The stalled U.S. housing market continues to take its toll on U.K.-based Wolseley, a global distributor of plumbing and heating supplies and building materials. In a conference call with analysts on May 21, Wolseley reported that Stock Building Supply, its chain of lumberyards and manufacturing plants headquartered in Raleigh, N.C., lost $158 million during the first nine months of its fiscal year ending April 30, 2008. This compares to a profit of $19 million in the same period last year. Stock’s revenues for the nine-month period dropped 25 percent.
Ferguson, Wolseley’s plumbing and HVAC business that includes upscale bath, kitchen and lighting showrooms, experienced a 1 percent rise in sales during the first nine months of fiscal 2008. Excluding acquisitions, the Newport News, Va.-based division saw its revenues decline 3 percent and profits drop 1 percent compared to the previous year.

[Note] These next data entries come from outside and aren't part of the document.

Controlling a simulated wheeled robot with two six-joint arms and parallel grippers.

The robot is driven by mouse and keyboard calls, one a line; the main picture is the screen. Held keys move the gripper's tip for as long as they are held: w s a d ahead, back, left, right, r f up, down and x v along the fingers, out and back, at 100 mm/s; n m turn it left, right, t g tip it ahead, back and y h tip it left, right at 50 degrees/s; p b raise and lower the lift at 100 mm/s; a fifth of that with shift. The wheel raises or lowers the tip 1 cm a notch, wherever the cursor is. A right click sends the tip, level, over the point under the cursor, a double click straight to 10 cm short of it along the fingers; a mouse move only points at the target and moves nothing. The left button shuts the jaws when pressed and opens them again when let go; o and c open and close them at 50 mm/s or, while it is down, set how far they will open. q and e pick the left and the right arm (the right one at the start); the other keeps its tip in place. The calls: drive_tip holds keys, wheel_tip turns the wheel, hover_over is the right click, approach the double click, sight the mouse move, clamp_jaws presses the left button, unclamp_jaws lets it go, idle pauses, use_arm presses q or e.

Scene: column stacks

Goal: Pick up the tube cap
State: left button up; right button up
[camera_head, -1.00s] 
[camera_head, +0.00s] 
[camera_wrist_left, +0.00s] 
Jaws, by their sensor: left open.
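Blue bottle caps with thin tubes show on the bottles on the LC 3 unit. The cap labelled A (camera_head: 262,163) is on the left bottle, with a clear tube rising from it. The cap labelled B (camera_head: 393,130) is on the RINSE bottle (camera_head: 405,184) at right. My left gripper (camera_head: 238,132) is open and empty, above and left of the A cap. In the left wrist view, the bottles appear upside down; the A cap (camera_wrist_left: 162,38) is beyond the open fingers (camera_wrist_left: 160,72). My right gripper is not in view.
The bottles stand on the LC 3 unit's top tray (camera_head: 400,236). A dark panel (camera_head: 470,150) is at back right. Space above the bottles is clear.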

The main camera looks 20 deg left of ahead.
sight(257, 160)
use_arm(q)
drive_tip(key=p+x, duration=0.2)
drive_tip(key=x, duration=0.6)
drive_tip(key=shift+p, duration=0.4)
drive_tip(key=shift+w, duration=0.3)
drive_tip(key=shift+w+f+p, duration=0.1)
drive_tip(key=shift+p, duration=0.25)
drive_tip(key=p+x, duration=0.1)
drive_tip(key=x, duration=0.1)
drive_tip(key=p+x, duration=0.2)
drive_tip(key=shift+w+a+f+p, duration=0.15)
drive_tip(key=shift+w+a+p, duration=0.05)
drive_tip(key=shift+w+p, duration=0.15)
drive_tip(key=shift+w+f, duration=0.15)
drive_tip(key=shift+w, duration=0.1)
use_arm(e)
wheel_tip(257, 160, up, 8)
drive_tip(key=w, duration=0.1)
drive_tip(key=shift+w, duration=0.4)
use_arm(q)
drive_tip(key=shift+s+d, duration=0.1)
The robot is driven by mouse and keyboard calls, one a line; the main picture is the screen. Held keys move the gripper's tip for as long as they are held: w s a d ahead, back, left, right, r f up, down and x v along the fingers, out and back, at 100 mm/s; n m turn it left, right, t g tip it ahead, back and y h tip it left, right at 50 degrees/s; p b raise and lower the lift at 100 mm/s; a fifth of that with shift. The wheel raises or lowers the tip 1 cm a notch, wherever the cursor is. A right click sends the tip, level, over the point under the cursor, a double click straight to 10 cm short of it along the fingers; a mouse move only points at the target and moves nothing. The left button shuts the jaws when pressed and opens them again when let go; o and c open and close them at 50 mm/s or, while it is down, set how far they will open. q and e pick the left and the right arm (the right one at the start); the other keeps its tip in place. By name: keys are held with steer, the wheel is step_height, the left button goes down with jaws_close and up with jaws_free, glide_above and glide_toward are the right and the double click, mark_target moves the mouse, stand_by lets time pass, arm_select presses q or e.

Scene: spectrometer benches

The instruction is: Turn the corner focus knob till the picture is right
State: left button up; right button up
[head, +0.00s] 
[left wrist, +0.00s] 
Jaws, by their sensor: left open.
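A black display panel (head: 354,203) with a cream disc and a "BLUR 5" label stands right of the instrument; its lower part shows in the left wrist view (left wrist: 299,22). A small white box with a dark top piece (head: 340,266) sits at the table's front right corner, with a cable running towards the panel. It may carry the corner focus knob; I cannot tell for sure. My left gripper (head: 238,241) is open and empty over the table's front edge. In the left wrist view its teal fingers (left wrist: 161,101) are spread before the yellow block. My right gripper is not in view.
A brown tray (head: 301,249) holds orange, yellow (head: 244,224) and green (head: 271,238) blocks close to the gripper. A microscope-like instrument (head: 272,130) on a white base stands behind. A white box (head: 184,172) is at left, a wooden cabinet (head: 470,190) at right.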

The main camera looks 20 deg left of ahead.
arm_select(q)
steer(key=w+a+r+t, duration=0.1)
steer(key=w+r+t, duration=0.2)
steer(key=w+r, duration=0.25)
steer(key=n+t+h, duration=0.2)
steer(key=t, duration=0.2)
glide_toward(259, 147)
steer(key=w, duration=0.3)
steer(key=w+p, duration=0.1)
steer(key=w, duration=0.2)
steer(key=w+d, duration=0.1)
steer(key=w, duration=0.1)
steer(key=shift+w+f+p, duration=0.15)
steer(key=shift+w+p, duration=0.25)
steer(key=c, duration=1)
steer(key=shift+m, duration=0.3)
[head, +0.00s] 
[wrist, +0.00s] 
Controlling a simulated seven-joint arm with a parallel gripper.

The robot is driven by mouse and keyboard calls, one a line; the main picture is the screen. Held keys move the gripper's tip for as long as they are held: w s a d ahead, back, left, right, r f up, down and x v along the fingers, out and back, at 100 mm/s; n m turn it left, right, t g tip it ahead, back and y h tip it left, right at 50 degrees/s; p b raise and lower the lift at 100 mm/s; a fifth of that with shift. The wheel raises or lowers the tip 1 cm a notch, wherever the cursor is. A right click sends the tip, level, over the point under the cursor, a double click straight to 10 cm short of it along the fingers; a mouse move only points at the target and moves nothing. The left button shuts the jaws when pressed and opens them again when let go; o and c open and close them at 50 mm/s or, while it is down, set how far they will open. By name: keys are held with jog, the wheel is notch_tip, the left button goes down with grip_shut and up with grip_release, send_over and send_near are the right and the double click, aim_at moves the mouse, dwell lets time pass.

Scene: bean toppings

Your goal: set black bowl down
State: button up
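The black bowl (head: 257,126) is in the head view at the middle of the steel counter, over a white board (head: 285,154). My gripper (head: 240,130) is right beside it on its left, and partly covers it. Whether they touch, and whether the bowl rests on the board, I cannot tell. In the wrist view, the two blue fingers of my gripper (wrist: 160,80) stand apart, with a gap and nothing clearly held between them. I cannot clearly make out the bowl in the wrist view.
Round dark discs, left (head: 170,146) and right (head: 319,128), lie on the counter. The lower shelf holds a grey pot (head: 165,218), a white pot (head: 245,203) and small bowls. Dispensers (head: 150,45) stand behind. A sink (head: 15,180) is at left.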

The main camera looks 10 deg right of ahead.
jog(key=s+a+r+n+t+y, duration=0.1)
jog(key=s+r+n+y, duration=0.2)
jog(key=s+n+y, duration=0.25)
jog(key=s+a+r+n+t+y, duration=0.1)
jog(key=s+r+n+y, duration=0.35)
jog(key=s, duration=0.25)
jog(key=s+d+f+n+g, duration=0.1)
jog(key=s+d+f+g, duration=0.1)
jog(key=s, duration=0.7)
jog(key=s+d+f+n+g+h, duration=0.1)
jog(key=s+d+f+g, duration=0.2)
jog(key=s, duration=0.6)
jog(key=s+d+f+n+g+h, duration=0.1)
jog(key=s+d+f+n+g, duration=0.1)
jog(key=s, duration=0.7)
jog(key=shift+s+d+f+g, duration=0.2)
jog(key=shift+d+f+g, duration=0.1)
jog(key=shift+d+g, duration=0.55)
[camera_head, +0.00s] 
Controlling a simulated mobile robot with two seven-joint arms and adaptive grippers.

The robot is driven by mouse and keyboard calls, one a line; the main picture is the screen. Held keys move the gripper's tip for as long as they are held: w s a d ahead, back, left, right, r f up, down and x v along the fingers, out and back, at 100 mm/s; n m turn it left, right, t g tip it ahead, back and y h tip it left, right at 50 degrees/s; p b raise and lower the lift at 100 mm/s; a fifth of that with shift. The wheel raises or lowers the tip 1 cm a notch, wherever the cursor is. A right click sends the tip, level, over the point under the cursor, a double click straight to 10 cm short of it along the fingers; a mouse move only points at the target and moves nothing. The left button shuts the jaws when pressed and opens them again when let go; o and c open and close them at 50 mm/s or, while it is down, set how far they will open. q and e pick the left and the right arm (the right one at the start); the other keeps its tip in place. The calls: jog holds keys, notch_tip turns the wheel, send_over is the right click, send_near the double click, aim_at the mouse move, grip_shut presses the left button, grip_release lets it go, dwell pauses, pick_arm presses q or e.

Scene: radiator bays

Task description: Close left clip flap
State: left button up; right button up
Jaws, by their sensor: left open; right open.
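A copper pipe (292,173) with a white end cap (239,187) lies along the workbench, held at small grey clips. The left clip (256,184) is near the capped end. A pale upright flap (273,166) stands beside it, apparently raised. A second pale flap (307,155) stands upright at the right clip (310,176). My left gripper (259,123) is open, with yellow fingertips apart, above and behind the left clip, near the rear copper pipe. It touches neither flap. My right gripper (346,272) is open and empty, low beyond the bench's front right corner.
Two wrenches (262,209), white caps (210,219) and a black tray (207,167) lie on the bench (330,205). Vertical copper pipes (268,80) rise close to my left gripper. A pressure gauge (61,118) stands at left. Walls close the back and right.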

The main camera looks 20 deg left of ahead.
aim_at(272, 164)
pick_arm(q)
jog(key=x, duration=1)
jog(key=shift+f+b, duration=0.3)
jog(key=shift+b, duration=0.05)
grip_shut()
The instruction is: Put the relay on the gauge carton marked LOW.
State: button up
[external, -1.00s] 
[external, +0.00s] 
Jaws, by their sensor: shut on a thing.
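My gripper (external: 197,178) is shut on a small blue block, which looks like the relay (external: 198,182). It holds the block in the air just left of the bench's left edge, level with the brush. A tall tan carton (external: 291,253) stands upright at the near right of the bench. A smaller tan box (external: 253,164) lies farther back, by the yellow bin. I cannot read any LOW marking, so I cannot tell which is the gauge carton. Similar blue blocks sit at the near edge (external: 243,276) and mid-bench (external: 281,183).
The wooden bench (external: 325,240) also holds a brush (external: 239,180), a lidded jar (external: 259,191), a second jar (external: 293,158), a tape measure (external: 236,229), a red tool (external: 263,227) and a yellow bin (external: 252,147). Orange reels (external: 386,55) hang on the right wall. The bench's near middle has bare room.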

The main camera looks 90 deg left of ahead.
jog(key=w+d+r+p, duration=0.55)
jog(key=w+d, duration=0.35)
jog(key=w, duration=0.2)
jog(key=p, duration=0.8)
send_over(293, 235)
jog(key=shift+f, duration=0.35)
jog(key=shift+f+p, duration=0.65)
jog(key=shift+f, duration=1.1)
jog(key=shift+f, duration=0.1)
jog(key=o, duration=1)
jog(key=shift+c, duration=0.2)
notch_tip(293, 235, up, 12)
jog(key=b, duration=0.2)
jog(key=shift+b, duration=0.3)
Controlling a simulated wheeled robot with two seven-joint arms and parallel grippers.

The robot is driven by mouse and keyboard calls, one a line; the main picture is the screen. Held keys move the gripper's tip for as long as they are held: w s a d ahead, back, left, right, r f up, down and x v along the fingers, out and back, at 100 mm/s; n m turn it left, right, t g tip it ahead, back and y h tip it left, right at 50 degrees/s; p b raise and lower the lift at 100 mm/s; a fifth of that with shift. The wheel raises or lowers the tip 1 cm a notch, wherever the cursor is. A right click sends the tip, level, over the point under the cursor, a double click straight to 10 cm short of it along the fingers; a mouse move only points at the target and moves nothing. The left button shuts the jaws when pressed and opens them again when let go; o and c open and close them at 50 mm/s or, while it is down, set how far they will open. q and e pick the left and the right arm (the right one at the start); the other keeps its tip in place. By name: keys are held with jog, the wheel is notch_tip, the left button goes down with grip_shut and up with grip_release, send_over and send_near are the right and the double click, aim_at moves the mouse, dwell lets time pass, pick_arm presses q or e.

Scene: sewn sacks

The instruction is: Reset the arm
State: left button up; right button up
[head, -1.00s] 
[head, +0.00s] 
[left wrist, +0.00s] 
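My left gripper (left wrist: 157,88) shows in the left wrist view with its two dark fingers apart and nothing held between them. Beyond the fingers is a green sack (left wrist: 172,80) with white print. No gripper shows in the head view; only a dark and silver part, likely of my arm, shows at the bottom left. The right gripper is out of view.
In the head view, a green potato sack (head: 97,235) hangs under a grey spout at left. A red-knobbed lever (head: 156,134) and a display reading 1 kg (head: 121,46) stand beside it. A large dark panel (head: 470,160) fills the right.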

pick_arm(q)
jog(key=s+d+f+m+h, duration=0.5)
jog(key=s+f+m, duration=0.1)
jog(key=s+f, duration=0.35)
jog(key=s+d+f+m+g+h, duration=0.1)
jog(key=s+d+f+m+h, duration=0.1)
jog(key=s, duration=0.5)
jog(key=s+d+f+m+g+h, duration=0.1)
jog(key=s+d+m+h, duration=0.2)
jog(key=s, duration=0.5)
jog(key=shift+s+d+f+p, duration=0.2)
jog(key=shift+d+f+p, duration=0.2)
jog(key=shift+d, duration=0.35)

Wolseley executives said they intend to “focus on cost reduction and cash flow enhancement” through further restructuring, branch closures, layoffs, and “selective asset disposals” such as real estate sales. Although it was short on details, the company told analysts it was identifying properties in the United States and Europe that can be either sold outright or sold with leaseback agreements.
The properties are “a long way from major business disposals,” said Wolseley CFO Stephen Webster, who described the reale state as “peripheral stuff” picked up through acquisitions.
The company is also curtailing capital expenditures and adopting a cautious approach to acquisitions across all its business groups. But North America will feel the deepest pinch. A slowdown in the U.S. remodeling market has led to the decision to close or consolidate 75 Ferguson branches in the company’s fourth fiscal quarter, which ends on July 31, 2008. This will result in a net loss of 200 jobs. During the last 18 months, Ferguson has reduced its head count by 1,800 jobs.
The Canadian division of Wolseley North America achieved growth of 2 percent, but profits declined 15 percent. Wolseley Canada will close or consolidate 15 locations over the next two months.
“The residential markets [in Canada] held up well and have so far avoided the problems of the U.S. housing market,” said Webster. “The economy remains positive, although the strength of the Canadian dollar is affecting their exporting business, causing some price deflation in our markets as cheaper products are bought in from the U.S.”
But Wolseley’s CFO resisted suggestions to make further cuts at Stock, which has seen its work force reduced by a third, or 3,500 people, since the building downturn.
“Some of the worst performing [lumberyards] now, and the worst performing markets, are going to be in the top five residential markets over the next 10 years,” said Webster, giving Florida as one example.
“Fundamentally, we’re still looking to retain the fabric of the business,” he explained. ”The U.S. housing market will pick up. It’s a question of time.”
Webster gave an upbeat outlook for commercial and industrial construction over the next few months. While retail and commercial office buildings are showing some declines, hotel and leisure, education and health care facilities are still being built, Webster noted.
Head quartered in Reading, England, Wolseley is an international building materials distributor with nearly 5,000 branch operations in 28 countries.